There is an old saying about being in the right place at the right time. The opposite could be said for the village of Homer, just east of the City of St. Catharines along the Ten Mile Creek. Homer had the unfortunate luck of being in the wrong place at the wrong time.
The Welland Ship Canal and the Queen Elizabeth Highway would eventually seal Homer's fate. All that remains today are a few abandoned houses and light industry. There is nothing to mark its presence except for the Homer Burial Ground, where many notable citizens lay buried. Even the Ten Mile Creek has disappeared, replaced instead by the fourth Welland Canal.
In 1848 a Post Office was erected at Homer. Before this time the settlement was referred to as The Upper Ten, while further north, at Lake Ontario at what is now Port Weller, the community was referred to as The Lower Ten.

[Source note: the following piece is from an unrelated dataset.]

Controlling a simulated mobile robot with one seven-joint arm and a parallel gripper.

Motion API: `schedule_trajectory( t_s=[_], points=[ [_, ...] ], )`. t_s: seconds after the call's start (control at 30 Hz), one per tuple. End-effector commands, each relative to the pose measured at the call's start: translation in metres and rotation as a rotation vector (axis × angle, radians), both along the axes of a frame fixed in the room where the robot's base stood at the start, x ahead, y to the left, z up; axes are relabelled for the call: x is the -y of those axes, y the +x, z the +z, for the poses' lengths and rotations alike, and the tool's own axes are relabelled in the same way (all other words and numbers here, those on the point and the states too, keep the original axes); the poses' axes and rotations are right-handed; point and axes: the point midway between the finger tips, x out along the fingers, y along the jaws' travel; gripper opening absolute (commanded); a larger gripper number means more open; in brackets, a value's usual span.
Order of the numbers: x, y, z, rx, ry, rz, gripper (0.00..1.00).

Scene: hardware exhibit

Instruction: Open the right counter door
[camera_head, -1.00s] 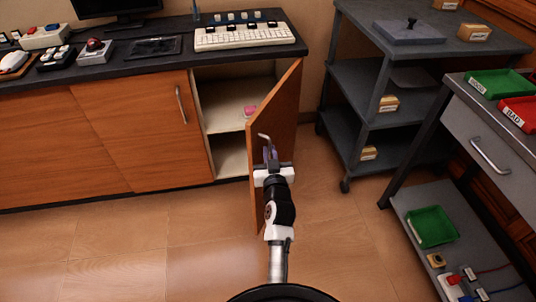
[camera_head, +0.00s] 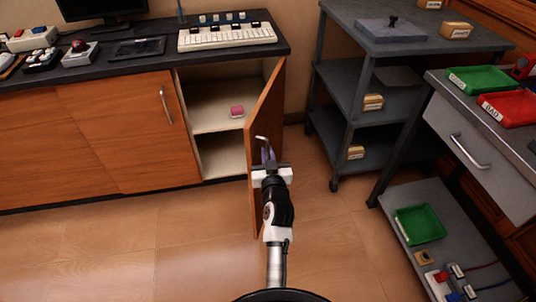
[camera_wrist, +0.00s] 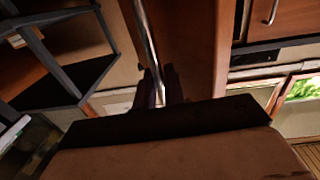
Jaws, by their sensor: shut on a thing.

As early as 1795 Homer had a church. William Read donated the land for a church and cemetery. There are few records of this earliest church however it would have been of crude construction since there were not even mills yet in the area to saw the logs needed for a proper church. Stephen Emmett and Latham Stull were the church wardens.
In 1831 a school was built at Homer and Richard Secord was the first teacher. Tom Brown owned a hotel in Homer called Brown's Hotel. Mr. Brown was a fancier of Standardbred horses.. Just east of the village the terrain is flat and it was here that Mr. Brown had a small racetrack.
The area became well known among horsemen and eventually Mr. Brown's dirt racetrack was replaced with a modern racetrack and named The Garden City Racetrack. For many years it was the hub of night life in the area. Patrons could have dinner and watch a horse race. Large stables lined either side of Glendale Avenue. These stables and the racetrack are all gone now, hardly a trace remains however they were located just a short distance from the subdivision known as Niagara-on-the-Green, The racetrack was on the north side of the road while most of the stables were on the south side.
With the construction of the fourth Welland Canal around 1926 the course was changed from the Twelve Mile Creek to the Ten Mile Creek and the village of Homer was cut in two by the ensuing waterway. As if that wasn't bad enough for the village and it's inhabitants but a large Skyway had to be constructed to facilitate the movement of traffic along the QEW.